This week, the saga of the topaz continues. Last week I wrote about finding a turquoise colored sparkling gem in the parking lot of an ice cream parlor. For me, the November birthstone was a proclamation of my granddaughter’s impending birth, but I also found parallels to the birth of Christ. So, after Lilliana was born, I decided to seek wise counsel on the unexpected find.
There were three jewelry stores close to home that I thought might be reputable and able to discern the nature of my treasure. I chose Diamond International, although feeling sheepish about having them do an analysis on a piece that might be merely plastic. I wanted to make sure that I was dealing with truly knowledgeable people who had the experience and the equipment to tell me the value, so I ventured to the store. I arrived at a corner building of the outdoor plaza feeling a little excited and hopeful. The front door was locked and had a security guard to let me in. There were several customers, mainly young couples (perhaps looking for engagement settings). Even so, I was immediately approached by a young man who inquired how he may help me. “I have a gemstone that looks like a topaz, which is the birthstone of my granddaughter born last week. Is there someone who can tell me if it is authentic?” I asked. “Yes, of course and congratulations,” he said, and immediately took my little baggie to the back. While waiting, I admired the myriad diamonds and modern settings, and then looked at my ring finger with fond memories of when my hubby asked me to marry him. David was back lickity-split, and kindly told me, “The piece has many abrasions on it and this indicates that it is synthetic of some kind.” Slightly disappointed, but not at all surprised, I wondered how to proceed. “Would you like a price on having it set and put on a sterling chain?” he asked. “Yes please, that would be nice,” I replied, and scanned the crowd of customers that were cooing and trying on rings. David was back again immediately stating that it would be about three hundred dollars. I wanted to ask if they had something in fools gold, but I politely declined his offer. “Thank you, but that would make more sense if it were a genuine stone. Merry Christmas, and I really appreciate your time.”
So, the analogy of Jesus continues. My treasure had abrasions most likely from being tossed about on pavement. Our Savior of the world was examined by authorities and mocked. When he was questioned, tested, and whipped, he was abraded, bruised and bloodied. He was proclaimed to be a heretic and false prophet, but He proved them wrong in the miraculous and inexplicable resurrection.

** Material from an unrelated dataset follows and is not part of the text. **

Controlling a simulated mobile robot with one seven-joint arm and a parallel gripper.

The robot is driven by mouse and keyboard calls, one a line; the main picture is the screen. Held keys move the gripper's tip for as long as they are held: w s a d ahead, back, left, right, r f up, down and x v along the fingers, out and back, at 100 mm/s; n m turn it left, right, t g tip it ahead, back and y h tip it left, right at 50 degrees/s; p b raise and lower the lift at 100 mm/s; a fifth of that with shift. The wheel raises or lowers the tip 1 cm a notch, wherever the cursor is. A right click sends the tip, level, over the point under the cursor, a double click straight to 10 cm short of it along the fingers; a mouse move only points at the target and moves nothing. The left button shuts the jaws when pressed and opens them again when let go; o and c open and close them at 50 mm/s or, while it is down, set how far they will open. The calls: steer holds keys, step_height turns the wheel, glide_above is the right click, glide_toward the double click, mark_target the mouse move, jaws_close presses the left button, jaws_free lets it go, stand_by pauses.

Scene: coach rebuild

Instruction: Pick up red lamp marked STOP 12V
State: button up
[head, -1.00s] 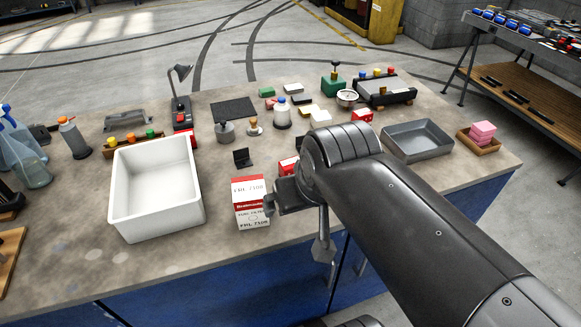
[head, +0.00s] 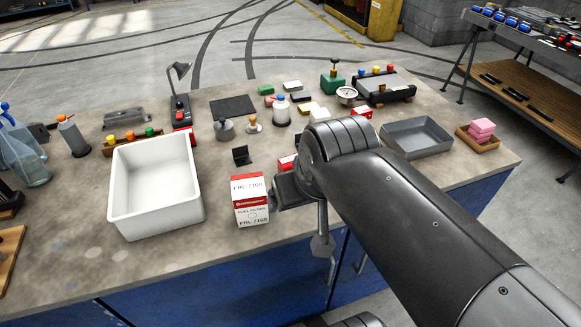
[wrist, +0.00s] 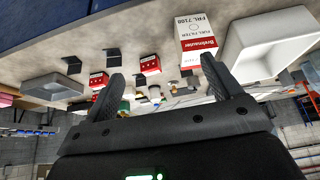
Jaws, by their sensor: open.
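A small red block with white marks (head: 287,163), possibly the STOP 12V lamp, sits on the bench behind my gripper, partly hidden by my arm in the head view. It appears in the wrist view (wrist: 150,66) beyond the gap between the fingers. A second, similar red block (wrist: 97,79) stands farther left there, and in the head view (head: 362,114) near the back right. The lettering on both is too small to read. My gripper (wrist: 165,82) is open and empty, with its fingers apart. In the head view my gripper (head: 288,190) is beside the filter box, fingertips hidden.
A red-and-white fuel filter box (head: 250,200) stands close left of my gripper. A white bin (head: 120,210) is farther left. A small black stand (head: 241,155) is near the red block. A grey tray (head: 416,138) lies right. Several small items crowd the back.

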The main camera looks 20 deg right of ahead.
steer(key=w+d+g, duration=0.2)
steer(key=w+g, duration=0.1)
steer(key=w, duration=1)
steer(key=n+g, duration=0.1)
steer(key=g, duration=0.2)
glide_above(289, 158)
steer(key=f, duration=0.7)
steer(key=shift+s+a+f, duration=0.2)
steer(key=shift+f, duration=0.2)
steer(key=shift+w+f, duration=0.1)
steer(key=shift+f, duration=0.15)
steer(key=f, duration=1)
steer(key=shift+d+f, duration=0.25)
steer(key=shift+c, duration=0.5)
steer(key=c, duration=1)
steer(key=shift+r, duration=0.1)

The thought of a chain for my gem is now out of the question; Christ breaks our chains and frees us from all fears that bind us. Then it occurred to me that my topaz is a representation of each of us as we strive to be genuine and sparkling, when in fact we are not even a diamond in the rough. We are only replicas that are easily abraded. Since we are made in the image of God, it is God who wonderfully perfects us through his love and mercy. My humble little gem will be a reminder of our rough beginning. Every person we meet carves a new facet in us that allows us to refract a light from above. May our words reflect the light and not our abrasions. May our actions add facets to the lives of others, whether they look like mined gems, cut crystals, or laboratory molded plastic. None of us are fake, but just a reflection of our experiences. We all have value and potential. Merry Christmas to you, and praise to the heavens; for unto you is born this day, a child, who is Christ the Lord. Set your gem to let the light shine through.